* MATERIAL:
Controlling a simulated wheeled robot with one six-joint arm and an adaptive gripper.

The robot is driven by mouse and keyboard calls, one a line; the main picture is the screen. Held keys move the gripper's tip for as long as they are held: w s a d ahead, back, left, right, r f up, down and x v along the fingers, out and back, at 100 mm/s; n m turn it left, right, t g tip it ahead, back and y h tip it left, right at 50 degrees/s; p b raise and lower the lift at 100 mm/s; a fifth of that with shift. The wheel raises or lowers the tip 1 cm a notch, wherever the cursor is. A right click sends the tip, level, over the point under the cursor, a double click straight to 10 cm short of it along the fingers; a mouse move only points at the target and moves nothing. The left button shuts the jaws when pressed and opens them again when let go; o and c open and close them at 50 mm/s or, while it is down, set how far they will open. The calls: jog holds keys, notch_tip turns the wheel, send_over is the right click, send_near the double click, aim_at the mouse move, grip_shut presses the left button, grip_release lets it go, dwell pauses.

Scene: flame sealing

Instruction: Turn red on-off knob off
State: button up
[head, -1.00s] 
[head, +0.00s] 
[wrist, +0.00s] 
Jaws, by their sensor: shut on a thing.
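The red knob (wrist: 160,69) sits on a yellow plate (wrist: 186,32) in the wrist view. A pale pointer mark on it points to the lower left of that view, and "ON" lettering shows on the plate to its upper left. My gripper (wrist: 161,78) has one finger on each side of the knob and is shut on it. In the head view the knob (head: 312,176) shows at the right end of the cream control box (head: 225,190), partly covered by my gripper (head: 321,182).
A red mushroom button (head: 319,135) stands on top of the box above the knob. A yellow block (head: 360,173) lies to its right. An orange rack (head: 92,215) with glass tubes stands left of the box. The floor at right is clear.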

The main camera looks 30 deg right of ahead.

* WHAT IS EXPECTED: Return every line above in which the string "ahead" occurs.

* IN RESPONSE:
The robot is driven by mouse and keyboard calls, one a line; the main picture is the screen. Held keys move the gripper's tip for as long as they are held: w s a d ahead, back, left, right, r f up, down and x v along the fingers, out and back, at 100 mm/s; n m turn it left, right, t g tip it ahead, back and y h tip it left, right at 50 degrees/s; p b raise and lower the lift at 100 mm/s; a fifth of that with shift. The wheel raises or lowers the tip 1 cm a notch, wherever the cursor is. A right click sends the tip, level, over the point under the cursor, a double click straight to 10 cm short of it along the fingers; a mouse move only points at the target and moves nothing. The left button shuts the jaws when pressed and opens them again when let go; o and c open and close them at 50 mm/s or, while it is down, set how far they will open. The calls: jog holds keys, notch_tip turns the wheel, send_over is the right click, send_near the double click, aim_at the mouse move, grip_shut presses the left button, grip_release lets it go, dwell pauses.
The main camera looks 30 deg right of ahead.

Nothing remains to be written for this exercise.